The petitioner “with the highest respect” insisted that the judgement by the top court is “patently erroneous” and that the errors are “floating on the face of the record”.

“The enemies of Pakistan were extremely happy when they thought that General Bajwa’s extension or re-appointment had fallen into jeopardy,” the petition stated, adding, “Pakistan is undergoing a 5th generation war.”

“Very recently, the Pulwama incident bears testimony to the preparedness of our armed forces under the able captaincy of General Bajwa, who on his proactive initiative has also mustered healthy military international relations and support for Pakistan,” it said.

“The war on terror is not over. The wounds from the APS incident are not forgotten,” the petition reflected, adding, “The preservation of two leading institutions of the state i.e. the Armed Forces and the Superior Judiciary are necessary concomitants to a healthy democracy, rule of law and safety and security against internal and external aggression.”

“The enemies of the state, now for a number of years have ganged up to destabilise Pakistan,” it added.

“General Bajwa’s contribution to take vital steps so as to facilitate safety and security in the country, will go down in history. The pulse of the people at large is that General Bajwa’s re-appointment has been warmly welcomed. There were seminars and processions in favour of General Bajwa’s re-appointment, from which the pulse of the public opinion can be appreciated,” said the petition, adding, “In the present times, it was most appropriate to re-appoint General Bajwa, who himself never sought a re-appointment.”

“The court could not interfere in the legislative domain or equip itself with the function of a parallel legislative authority. It is respectfully pointed out that the direction to the legislature could only be given by the courts so as to avert a situation of unconstitutionality or illegality. No judicial directions to the legislature could be given so as to convert a convention into codified law,” it added.

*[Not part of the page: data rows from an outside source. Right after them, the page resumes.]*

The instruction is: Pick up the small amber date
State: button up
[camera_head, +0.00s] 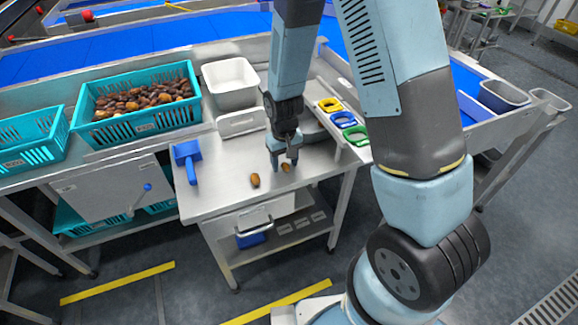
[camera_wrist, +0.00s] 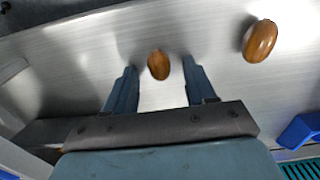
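The small amber date (camera_head: 286,168) lies on the steel table near its front edge; in the wrist view this date (camera_wrist: 158,65) sits between the two fingertips, with a gap on each side. My gripper (camera_head: 284,162) points down at it and is open; the wrist view shows the gripper's spread, empty fingers (camera_wrist: 160,78). I cannot tell the exact height of the fingertips above the table. A larger amber-brown date (camera_head: 255,180) lies to the left in the head view; it also shows at the upper right of the wrist view (camera_wrist: 260,41), clear of the fingers.
A blue scoop (camera_head: 187,160) lies on the table's left. A white tub (camera_head: 231,83) stands at the back. A teal crate (camera_head: 88,128) full of dates is at the left. Yellow, green and blue items (camera_head: 343,119) line the right side. The table's front middle is mostly clear.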

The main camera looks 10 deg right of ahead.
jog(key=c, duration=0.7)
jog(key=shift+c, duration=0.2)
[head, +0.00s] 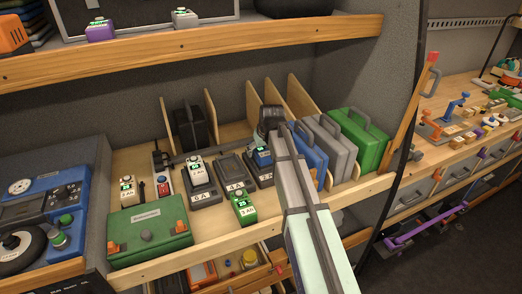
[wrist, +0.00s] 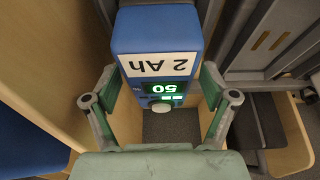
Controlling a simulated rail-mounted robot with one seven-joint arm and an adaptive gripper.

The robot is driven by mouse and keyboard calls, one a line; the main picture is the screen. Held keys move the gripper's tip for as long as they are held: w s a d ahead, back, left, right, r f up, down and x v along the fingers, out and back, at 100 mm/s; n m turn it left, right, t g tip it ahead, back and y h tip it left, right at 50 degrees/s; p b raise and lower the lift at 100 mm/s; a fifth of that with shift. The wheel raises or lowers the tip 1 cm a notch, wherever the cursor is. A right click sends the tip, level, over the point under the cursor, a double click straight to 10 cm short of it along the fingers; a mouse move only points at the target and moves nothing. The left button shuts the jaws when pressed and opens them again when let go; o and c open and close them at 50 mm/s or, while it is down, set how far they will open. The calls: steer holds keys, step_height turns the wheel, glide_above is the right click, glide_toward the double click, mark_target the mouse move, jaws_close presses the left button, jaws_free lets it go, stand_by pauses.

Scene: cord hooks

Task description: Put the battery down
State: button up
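A blue battery (wrist: 158,35) marked 2 Ah, with a lit green display reading 50, shows upside down in the wrist view. My gripper (wrist: 160,82) has a finger along each side of it, and both seem to press on it. In the head view the blue battery (head: 262,157) shows just below my gripper (head: 267,138), at a dark charger (head: 264,177) in the right of the charger row. Its display faces forward. Its underside is hidden, so I cannot tell whether it rests fully on the charger.
The empty 4 A charger (head: 232,172) stands left of it, and a 6 A charger (head: 207,197) holds a white battery. A green battery (head: 243,207) lies in front. Wooden dividers and blue, grey and green cases (head: 363,140) stand close on the right.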

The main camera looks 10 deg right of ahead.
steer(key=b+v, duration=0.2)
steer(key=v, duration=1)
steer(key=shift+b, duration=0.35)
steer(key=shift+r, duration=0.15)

The review petition also revealed that on November 25, the respondent mala fidely preferred a direct Petition No 39 of 2019 before the apex court under Article 184(3) of the Constitution, challenging the appointment of General Bajwa as the army chief for a second term of three years, commencing from November 29, 2019 to November 29, 2022.

The petition stated that the “appointment of the COAS was strictly in accordance with the settled departmental practice followed for seven decades or so”.

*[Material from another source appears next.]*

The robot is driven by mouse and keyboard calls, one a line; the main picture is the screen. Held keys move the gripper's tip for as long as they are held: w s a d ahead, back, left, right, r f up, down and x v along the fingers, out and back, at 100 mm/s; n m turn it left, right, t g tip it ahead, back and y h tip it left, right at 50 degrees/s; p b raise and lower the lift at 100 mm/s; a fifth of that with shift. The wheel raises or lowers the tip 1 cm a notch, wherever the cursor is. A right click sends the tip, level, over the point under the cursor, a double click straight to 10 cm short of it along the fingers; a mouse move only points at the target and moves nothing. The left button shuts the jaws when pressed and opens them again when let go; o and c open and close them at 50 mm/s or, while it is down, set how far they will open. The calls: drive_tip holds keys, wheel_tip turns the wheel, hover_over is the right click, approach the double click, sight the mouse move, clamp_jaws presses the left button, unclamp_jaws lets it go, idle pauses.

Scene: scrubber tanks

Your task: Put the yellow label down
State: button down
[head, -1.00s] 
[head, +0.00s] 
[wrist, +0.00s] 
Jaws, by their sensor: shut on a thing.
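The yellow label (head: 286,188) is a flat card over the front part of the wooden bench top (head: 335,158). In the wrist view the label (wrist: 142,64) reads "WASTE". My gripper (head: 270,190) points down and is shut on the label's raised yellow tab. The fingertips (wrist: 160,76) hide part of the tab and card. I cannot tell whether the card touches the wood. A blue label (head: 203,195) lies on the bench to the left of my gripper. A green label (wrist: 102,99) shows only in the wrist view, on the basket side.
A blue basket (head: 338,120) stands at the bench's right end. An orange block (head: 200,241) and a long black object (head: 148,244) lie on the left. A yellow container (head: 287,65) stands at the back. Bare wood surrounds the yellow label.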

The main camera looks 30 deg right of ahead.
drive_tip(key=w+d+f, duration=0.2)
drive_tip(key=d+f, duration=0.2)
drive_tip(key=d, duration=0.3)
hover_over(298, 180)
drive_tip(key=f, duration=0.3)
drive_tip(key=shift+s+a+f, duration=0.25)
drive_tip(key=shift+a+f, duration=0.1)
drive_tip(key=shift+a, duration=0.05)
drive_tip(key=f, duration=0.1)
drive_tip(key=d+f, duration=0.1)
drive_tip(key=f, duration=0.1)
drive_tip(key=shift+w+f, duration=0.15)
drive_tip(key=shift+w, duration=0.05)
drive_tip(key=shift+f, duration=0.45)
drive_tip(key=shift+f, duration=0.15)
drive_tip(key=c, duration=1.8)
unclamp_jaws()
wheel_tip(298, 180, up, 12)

“If one would look into the parliamentary debates or otherwise, which would make it rather clear that intentionally and deliberately the matter of the appointment or extension of the COAS was left at the discretion of the prime minister/president.”

THE CASE:

In an unprecedented move, the apex court, last month, had suspended the notification of a three-year extension in the tenure of COAS Bajwa on the account of the summary being “not correct”.

The three-member SC bench, headed by the then chief justice Asif Saeed Khosa, had directed the parliament to legislate on the extension/reappointment of an army chief within six months, after noting that there were no clear laws or rules on the matter.

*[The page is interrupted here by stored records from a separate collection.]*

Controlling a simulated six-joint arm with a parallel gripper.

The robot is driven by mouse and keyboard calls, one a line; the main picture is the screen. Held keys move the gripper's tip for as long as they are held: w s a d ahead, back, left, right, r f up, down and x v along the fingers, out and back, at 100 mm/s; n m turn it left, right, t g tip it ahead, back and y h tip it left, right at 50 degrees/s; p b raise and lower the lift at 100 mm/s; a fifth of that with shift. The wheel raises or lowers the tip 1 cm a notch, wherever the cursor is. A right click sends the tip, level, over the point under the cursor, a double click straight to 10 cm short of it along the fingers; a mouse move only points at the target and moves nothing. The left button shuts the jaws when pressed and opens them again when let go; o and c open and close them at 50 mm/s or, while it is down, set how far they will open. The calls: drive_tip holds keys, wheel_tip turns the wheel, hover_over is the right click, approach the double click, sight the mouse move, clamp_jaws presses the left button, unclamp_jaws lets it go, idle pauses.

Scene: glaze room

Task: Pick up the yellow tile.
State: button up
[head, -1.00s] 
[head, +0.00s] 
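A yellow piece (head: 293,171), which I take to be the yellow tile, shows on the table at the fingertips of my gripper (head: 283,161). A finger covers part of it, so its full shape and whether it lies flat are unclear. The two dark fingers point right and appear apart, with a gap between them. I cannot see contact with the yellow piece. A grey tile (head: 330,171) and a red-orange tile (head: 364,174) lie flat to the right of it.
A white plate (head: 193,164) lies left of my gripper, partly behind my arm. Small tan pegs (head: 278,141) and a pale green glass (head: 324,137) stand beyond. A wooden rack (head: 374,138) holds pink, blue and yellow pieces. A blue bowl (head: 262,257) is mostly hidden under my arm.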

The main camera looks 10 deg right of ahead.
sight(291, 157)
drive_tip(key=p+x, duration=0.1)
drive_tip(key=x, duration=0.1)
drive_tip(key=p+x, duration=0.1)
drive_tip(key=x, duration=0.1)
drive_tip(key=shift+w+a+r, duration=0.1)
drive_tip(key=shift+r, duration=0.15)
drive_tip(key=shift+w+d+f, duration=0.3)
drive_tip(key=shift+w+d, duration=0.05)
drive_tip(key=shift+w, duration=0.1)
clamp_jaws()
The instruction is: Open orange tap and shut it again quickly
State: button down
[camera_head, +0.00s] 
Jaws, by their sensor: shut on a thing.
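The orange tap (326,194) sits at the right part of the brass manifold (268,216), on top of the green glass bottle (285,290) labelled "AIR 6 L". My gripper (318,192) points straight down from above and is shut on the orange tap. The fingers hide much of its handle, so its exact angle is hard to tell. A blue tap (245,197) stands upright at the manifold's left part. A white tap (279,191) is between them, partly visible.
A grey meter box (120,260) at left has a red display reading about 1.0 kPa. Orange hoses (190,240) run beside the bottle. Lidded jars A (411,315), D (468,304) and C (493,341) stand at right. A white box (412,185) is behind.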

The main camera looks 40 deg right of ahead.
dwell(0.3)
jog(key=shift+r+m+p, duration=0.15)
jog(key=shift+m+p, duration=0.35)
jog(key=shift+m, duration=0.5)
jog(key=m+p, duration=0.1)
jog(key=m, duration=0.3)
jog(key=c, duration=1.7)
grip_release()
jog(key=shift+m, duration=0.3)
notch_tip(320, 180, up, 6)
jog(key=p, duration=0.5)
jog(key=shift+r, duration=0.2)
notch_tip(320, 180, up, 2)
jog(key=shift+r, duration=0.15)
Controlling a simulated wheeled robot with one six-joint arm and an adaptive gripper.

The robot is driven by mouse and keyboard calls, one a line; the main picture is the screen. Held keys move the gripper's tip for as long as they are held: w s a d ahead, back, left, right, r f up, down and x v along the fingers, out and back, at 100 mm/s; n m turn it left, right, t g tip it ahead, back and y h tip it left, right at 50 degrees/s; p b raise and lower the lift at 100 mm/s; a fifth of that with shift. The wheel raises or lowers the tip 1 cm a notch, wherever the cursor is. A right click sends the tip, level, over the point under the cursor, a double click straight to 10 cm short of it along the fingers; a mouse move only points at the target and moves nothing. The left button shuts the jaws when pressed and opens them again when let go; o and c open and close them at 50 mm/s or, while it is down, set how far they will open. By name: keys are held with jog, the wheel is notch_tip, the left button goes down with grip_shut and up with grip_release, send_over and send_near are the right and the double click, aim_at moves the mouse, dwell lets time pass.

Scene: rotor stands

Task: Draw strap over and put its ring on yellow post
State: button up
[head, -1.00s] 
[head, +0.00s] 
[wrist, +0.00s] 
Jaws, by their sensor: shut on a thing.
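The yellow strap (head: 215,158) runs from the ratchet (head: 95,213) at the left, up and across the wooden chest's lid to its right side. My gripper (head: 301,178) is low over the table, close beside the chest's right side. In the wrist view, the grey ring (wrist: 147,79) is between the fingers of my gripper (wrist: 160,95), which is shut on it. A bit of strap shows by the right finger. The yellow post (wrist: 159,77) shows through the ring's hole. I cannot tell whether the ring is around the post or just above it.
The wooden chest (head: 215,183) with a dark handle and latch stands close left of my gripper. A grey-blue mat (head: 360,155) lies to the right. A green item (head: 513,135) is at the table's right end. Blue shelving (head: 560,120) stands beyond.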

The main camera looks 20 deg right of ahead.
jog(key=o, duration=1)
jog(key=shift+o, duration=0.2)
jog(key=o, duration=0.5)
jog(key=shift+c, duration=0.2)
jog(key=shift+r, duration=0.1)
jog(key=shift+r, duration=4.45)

The court, after grilling the attorney general for three days over the matter, had decided that General Bajwa would remain COAS during the six-month period in which the parliament would draft laws regarding the extension and appointment of an army chief.

“We would like to emphasise that this crucial matter of the tenure of COAS and its extension, which has a somewhat chequered history, is before the Parliament, to fix for all times to come,” wrote Justice Syed Mansoor Ali Shah, a member of the three-judge bench which heard the case, in the court’s 43-page judgment.

“It is now for the people of Pakistan and their chosen representatives in the parliament to come up with a law that will provide certainty and predictability to the post of COAS, remembering that in strengthening institutions, nations prosper,” the court had noted.